Signing off on Procol Harem after six albums and deciding the time wasn’t right for foundling supergroup Jude, he opted for the power trio format playing blues-drenched psychedelic rock where his foot tapping rhythmically over a wah-wah pedal got him tagged “the white Jimi Hendrix”. For those of us too young to know, but still old enough to remember rifling through the racks at record shops, album titles like Twice Removed From Yesterday sounded either pretty hippy-trippy affairs or this new thang they were calling jazz fusion. In hindsight there may have been some of that, but what you predominantly heard was soul-screeching blues rock from a guitarist who wasn’t playing blind and erratically to feed his own ego, partnered by former Stone The Crows time bass player Jimmy Dewar who was gifted with a voice that swung emotionally somewhere between Frankie Miller and Paul Rogers’. From the slam-dunk rock of ‘Day of The Eagle’ and ‘Too Rolling Stoned’ to the expository challenges of ‘Bridge of Sighs’ all off the 1974 hit album of the same name his reputation was made and a long-term career assured with it even now grossing 15,000 copies sold annually worldwide, and that was just one of the records he made back then.
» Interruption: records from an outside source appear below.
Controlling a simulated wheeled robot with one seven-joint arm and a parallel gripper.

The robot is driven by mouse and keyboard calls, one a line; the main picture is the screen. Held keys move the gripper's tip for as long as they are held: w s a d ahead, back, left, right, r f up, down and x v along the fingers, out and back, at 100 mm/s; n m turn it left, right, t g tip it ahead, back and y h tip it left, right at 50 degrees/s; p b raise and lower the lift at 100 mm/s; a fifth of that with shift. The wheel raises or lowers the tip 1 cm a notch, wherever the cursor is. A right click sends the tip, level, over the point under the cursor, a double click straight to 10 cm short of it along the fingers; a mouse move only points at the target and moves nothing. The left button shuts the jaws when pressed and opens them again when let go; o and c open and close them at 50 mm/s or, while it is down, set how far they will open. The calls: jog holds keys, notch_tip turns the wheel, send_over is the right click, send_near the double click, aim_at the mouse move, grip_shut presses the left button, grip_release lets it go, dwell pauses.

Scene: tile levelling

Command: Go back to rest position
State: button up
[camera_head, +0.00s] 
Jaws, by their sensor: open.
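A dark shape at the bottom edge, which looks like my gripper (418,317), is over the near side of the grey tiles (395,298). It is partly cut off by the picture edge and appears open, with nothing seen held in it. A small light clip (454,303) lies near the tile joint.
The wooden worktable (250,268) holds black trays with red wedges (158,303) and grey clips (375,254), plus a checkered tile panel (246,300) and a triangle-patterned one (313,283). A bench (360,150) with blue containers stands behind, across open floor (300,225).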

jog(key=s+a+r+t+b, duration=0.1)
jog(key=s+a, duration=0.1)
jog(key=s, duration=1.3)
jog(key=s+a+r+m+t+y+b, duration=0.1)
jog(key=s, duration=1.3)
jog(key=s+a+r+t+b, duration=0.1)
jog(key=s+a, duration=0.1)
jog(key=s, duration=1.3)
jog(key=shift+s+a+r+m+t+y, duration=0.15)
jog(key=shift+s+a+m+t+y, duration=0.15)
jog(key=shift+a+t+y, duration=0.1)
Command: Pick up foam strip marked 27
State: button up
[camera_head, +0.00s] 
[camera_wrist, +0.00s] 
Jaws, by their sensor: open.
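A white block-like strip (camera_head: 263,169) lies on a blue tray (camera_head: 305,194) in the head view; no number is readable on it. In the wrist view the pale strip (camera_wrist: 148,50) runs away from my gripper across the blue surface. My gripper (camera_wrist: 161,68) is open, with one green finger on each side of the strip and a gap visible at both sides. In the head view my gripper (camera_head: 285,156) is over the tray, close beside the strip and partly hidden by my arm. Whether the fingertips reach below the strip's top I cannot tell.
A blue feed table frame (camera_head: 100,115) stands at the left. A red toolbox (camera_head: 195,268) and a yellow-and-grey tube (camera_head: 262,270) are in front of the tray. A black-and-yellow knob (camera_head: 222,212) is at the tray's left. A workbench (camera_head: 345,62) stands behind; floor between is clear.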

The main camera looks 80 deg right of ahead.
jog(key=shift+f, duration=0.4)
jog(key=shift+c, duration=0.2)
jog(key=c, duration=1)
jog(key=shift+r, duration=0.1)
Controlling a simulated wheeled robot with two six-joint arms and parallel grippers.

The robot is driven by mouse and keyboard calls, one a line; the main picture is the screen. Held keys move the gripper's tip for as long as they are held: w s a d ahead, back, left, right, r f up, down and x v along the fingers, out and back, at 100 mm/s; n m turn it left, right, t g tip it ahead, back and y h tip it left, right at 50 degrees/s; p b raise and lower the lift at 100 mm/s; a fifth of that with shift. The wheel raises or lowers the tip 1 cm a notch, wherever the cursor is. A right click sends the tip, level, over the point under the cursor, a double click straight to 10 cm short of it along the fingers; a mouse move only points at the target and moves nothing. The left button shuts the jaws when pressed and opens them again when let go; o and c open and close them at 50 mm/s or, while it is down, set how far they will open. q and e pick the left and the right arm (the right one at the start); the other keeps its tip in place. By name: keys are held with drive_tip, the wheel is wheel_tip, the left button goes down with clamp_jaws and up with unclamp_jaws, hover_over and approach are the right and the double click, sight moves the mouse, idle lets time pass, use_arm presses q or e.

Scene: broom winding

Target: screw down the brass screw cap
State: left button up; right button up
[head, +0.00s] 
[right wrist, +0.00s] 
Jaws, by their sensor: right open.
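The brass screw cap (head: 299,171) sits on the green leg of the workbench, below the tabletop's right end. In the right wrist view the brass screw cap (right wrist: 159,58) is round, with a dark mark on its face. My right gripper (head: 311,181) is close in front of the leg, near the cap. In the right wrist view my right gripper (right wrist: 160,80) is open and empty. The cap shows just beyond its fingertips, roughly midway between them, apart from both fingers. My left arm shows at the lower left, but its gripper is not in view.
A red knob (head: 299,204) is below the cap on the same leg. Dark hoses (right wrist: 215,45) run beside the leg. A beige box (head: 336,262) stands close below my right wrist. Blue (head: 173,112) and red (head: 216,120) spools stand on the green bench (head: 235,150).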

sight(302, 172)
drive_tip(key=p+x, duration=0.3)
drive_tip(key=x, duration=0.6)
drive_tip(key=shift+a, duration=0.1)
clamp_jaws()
The ’80s onwards saw advances in studio production, and people miming to videos that could be viewed worldwide without the need for tour buses and road crews, so Trower took his foot off the wah-wah a little. He would continue to tour and record but on a less grand a scale, though in recent years that has meant the UK has seen him perform on British soil more often. He has also cast his net creatively recording albums with the late Jack Bruce, former Cream bassist/vocalist at one end of the musical spectrum and ex-Roxy Music singer Bryan Ferry at the other, while briefly rejoining Procul Harem in 1991. And now, depending on when you’re reading this; on March 9th 2015 the date of his 70th birthday he will have released his latest album Something’s About To Change on Manhaton/V12 Records and be about to embark on a new British tour. What could a man this age possibly have to say or prove, and why bother in this supposedly dwindling record market? Well, maybe we will get to some theorising on that in a little while.
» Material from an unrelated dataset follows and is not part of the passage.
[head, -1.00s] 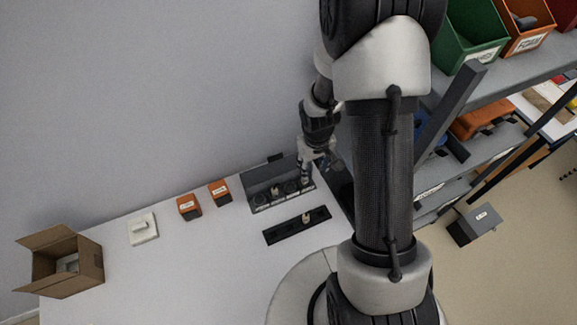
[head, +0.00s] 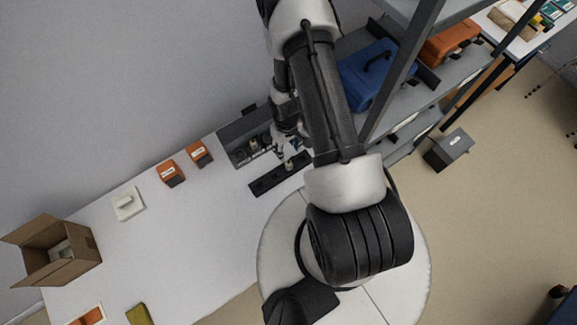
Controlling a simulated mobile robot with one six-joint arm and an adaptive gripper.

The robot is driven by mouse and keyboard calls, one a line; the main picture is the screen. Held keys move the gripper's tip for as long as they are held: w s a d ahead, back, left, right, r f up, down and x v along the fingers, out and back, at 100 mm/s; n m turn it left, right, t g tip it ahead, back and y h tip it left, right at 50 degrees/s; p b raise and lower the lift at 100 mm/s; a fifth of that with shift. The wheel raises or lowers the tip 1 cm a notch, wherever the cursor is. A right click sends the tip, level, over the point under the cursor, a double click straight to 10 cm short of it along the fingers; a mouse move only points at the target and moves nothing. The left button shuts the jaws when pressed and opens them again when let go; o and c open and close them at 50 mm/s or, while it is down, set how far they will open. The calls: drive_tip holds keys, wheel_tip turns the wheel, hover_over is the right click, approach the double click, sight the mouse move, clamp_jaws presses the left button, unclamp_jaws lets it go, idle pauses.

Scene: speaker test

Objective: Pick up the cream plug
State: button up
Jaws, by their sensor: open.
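A small cream plug (head: 289,165) stands in the long black strip (head: 265,185) on the white table. Another small cream piece (head: 254,143) sits among the round sockets of the grey panel box (head: 237,155) behind the strip. My gripper (head: 284,152) is open, just above and behind the plug in the strip. It looks close to that plug, but I cannot tell whether they touch. My arm and gripper hide the right part of the panel box.
Two orange boxes (head: 171,173) and a white block on a plate (head: 127,204) stand left of the panel. An open cardboard box (head: 75,268) is at the far left. A shelf with a blue case (head: 372,75) rises at the right. The middle of the table is clear.

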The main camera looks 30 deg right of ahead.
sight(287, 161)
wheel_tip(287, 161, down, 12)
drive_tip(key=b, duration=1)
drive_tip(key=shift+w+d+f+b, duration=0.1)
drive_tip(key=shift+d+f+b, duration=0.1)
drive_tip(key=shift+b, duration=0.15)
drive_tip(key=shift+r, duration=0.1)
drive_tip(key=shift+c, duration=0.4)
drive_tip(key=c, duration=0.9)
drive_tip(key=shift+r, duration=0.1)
For now, turn your sound system up loud and listen to track one as that first deadbolt bass note resounds all the way to heaven so that Bruce and Dewar can look across from their angelic white clouds and give each other the thumbs up. A slow blues roll that shrugs out and strut its stuff ‘Something’s About To Change’ is a statement of intent; a rite of passage into the autumn of one’s life, with regret and sadness, not remorse, but knowing one has to bite that stiff upper lip and strive to find moments of contentment within it. As Trower’s fingers spread across the neck for his first guitar solo, it initially sounds all so deceptively simple but as you listen it moves and slides, holding notes of eloquent understatement and tempered fire and you quietly say to yourself “Wow!”
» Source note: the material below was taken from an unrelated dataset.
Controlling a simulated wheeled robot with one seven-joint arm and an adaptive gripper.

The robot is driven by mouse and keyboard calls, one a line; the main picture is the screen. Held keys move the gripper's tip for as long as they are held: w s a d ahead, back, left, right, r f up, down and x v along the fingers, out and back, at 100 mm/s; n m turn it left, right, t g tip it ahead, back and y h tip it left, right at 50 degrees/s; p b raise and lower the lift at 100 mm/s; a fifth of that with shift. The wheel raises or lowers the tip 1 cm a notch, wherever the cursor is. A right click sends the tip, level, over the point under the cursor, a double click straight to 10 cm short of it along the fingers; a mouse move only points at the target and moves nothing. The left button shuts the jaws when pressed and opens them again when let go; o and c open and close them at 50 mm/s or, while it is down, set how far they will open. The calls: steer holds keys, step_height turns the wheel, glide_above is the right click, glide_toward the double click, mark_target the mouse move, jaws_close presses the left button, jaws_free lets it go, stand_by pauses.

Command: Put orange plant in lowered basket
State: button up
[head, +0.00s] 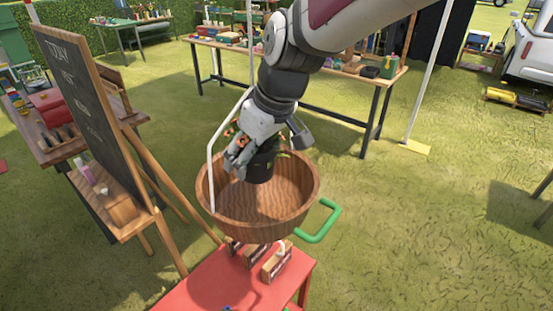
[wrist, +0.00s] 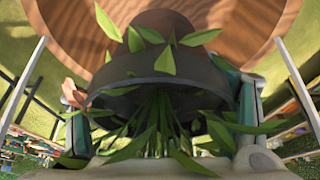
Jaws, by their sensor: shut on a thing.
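My gripper (head: 243,160) is shut on a potted plant with a dark pot (head: 261,170), green leaves and small orange blooms. It holds the plant at the mouth of a round brown wooden basket (head: 285,215), inside the rim towards the back. The basket's bottom shows, and the pot appears to be above it; I cannot tell whether they touch. In the wrist view the dark pot (wrist: 165,92) sits between the two fingers, with leaves around it and the basket's wood (wrist: 235,30) beyond. The blooms are mostly hidden by my gripper.
A green handle (head: 318,222) sticks out at the basket's right. A red table (head: 225,285) with small wood-and-white boxes (head: 277,262) stands below in front. A chalkboard easel (head: 90,100) is close on the left. A long table (head: 340,75) stands behind. Grass is free on the right.

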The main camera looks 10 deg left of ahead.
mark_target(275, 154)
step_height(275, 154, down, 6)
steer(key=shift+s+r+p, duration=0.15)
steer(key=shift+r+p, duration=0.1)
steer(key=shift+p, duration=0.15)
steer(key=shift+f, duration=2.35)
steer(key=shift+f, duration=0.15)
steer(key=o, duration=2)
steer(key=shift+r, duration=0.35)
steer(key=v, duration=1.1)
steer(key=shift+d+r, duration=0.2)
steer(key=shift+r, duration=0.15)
What this listener hadn’t expected was Trower’s voice. My initial presumption was that his handling vocals was a matter of economics, but research shows he also did so intermittently with Procul Harem, while the songs themselves indicate the real reason. Predominantly narratives, some may be incredibly personal; relating to the passing of the wife he had been married to since 1968 in February 2014. To that end, it needs to be him who sings them, rather than an interpreter. First impressions are that he sounds a little like Eric Clapton vocally; it’s that shrugging of the lower jaw to approximate those great big bear singers like Muddy Waters and Howlin’ Wolf but combined with an Englishman’s nasal qualities and diction, and where he lacks old Clappo’s crooning range the intimacy of the songs pulls them through, as on ‘What You Never Want To Do’ when he sings: “When the clock strikes midnight, that’s when I miss you most of all.” Trower also plays bass, with only Chris Taggart present throughout on drums, while Luke Smith pitches in on organ, and they do so almost protectively on some of the tracks, like the upbeat walking blues of ‘Fallen’.
‘Riff No. 7 (Still Alive)’ pulls in a funkier sound, with a cheeky riff and a knowing call-back reply guitar lines to the song’s storyline. More so as he plays its first, brief, solo, it begins to explore notes, not for colour but meaning. This, as with the title track, is as near at it gets to his actual 70s rock star brief. Whereas on ‘Dreams That Shone like Diamond’ the song reveals both the highs and lows of a musician’s career, the choice of notes and the way they’re held, with controlled expressive soul during the main guitar solo is again something to hear. ‘What You Never Want To Do’ is a sloping, wide-angled lazy riffed pimped-up blues rocker of the sort Joe Bonamassa tested the waters with on his recent Different Shade of Blue, but needs to listen to this to get it right. The syncopated voodoo blues of ‘Strange Love’ is again lyrically poignant with the lines “She was everything” and the sustained solo, with just the slightest of echo pulls out delicate telling notes, warmed and caressed by Smith and held in check by Taggart’s rock steady supporting beat. The slow salsa funk blues of ‘Gold To Grey’ do make you wonder how Dewar might have sung it, as does the funk chord chopping ‘The One Saving Grace’ that marries a sense of black humour into its graven lyrics and is further counterpointed by a series of upbeat shoot-from-the hip solos.
As the album draws to its conclusion the slow blues of ‘Snakes And Ladders’ and old school strippers’ raunch of ‘Up And Gone’ with hard-edged guitar sounds fingering its melody lines are decent enough on their own but put in their place by ‘Til I Reach Home’ from its conclusive lyrics to somewhere just after the half way point when Trower’s guitar briefly belches, then stifles a series of snorting notes before soaring out high sustained notes punctuated by brief questioning phrases and then a final expressive coda of emotion.
There are sad songs for sure on Something’s About To Change but there is an underlying warmth that beats throughout it too. Long-time Robin Trower fans are unlikely to be disappointed, and anyone wanting to play guitar simply has to listen to master class like this at least once in their life. With Robin Trower gearing up to tour the UK with Joanne Shaw Taylor as special guest as I type this, I suspect it is going to be one hot ticket.